Exercise
Copy, without any alteration, the lines from the one that includes "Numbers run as" up to and including the one that includes "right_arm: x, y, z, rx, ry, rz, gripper".

Supplied records
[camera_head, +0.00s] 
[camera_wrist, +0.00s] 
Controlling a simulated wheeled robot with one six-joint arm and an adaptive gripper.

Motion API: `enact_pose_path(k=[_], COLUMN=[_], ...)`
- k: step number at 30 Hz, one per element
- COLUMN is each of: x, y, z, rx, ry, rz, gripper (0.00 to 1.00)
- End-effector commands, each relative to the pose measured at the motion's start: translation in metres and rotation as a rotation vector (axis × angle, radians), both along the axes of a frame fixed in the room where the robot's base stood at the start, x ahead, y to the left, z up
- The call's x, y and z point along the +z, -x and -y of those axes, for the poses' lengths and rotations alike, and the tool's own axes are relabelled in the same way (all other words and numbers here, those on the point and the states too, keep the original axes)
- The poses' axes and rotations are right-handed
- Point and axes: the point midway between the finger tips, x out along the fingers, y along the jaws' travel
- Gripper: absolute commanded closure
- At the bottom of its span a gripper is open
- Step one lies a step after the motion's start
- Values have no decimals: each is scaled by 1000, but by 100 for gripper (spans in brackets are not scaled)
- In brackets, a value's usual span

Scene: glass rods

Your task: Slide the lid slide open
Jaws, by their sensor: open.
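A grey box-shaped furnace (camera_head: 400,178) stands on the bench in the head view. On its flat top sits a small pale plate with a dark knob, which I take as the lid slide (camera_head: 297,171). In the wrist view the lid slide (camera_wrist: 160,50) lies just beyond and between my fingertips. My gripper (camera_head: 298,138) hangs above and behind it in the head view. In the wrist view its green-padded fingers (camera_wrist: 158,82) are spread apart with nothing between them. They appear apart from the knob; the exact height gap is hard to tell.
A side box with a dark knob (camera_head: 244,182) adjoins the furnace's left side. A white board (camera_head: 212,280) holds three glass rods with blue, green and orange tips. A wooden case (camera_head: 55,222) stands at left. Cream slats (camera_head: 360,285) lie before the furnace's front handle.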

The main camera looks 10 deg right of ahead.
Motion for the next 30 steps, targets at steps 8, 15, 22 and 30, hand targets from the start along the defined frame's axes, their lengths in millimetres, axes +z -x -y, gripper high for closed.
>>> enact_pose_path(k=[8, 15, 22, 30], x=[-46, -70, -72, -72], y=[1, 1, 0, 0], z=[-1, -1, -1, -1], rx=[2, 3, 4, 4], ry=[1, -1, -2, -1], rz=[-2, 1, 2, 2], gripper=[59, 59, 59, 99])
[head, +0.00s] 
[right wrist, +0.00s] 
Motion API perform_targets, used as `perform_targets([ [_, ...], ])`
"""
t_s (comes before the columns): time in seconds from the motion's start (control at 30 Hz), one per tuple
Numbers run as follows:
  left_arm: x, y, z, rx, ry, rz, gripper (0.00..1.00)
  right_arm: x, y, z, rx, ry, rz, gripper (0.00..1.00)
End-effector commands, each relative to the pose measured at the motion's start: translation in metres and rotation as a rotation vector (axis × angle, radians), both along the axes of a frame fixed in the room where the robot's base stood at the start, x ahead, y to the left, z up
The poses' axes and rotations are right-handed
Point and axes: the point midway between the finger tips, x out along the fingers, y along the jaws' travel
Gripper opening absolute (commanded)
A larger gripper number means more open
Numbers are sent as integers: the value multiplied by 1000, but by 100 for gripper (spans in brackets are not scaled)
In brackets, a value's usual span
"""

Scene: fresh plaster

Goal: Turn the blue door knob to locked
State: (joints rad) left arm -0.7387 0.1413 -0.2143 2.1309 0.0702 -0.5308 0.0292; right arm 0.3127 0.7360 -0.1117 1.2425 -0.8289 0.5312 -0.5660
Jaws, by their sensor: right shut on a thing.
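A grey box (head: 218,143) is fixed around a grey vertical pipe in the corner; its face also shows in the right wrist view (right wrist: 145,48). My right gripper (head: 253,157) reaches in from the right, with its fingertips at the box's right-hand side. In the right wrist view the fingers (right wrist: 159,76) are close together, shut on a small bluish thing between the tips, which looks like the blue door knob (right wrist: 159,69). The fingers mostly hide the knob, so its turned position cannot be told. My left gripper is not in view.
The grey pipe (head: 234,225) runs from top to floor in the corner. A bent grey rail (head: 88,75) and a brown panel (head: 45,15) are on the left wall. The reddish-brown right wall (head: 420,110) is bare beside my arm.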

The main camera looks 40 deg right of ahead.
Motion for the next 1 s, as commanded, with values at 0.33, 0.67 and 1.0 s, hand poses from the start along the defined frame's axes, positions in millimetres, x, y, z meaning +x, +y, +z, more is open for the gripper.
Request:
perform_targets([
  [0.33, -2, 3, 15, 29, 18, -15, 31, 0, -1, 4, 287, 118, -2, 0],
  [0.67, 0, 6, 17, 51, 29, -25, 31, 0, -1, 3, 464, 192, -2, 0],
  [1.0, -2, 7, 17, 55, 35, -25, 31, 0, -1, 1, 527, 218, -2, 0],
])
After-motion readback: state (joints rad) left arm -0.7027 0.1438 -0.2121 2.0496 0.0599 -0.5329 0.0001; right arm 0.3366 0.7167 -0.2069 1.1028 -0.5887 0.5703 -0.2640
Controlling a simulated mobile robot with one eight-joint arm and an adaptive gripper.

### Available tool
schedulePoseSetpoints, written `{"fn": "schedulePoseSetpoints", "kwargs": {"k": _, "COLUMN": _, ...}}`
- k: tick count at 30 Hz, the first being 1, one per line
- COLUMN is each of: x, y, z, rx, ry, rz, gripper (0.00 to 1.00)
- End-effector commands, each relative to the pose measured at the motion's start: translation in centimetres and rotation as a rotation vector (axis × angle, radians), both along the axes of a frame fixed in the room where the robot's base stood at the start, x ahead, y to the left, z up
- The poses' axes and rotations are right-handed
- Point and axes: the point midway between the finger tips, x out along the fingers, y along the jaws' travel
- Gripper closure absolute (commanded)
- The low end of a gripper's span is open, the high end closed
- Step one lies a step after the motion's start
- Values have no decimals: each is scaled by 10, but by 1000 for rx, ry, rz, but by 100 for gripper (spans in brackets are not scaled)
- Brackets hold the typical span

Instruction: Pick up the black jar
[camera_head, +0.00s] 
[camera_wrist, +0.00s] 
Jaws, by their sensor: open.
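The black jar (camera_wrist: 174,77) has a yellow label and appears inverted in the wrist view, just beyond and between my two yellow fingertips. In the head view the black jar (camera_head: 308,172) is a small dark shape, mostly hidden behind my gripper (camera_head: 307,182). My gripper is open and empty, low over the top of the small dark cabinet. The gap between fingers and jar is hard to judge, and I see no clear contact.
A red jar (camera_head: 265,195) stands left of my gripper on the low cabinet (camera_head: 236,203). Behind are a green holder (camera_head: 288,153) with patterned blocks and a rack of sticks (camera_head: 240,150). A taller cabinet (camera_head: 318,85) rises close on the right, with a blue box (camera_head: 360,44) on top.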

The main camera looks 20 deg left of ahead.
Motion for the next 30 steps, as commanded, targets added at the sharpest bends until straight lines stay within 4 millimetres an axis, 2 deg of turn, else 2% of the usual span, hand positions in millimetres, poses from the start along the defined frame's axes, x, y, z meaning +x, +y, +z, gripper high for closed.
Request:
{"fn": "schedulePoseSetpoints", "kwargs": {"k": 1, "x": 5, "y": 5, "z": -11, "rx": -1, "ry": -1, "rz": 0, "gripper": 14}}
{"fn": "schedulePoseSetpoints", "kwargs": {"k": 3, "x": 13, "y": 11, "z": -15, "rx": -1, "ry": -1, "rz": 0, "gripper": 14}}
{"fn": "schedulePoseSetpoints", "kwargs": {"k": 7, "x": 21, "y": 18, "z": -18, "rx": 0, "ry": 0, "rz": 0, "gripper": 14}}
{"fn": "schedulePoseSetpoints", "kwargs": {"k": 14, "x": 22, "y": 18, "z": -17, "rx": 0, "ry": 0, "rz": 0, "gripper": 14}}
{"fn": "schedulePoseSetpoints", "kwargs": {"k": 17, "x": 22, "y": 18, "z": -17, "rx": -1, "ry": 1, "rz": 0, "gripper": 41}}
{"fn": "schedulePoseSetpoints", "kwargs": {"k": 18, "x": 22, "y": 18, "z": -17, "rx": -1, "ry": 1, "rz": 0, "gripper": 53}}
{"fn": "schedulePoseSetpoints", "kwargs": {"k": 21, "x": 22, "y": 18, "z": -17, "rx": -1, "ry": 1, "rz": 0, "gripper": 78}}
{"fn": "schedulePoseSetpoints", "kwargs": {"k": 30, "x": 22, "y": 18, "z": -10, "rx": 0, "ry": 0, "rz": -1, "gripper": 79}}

Full answer
Numbers run as follows:
  left_arm: x, y, z, rx, ry, rz, gripper (0.00..1.00)
  right_arm: x, y, z, rx, ry, rz, gripper (0.00..1.00)

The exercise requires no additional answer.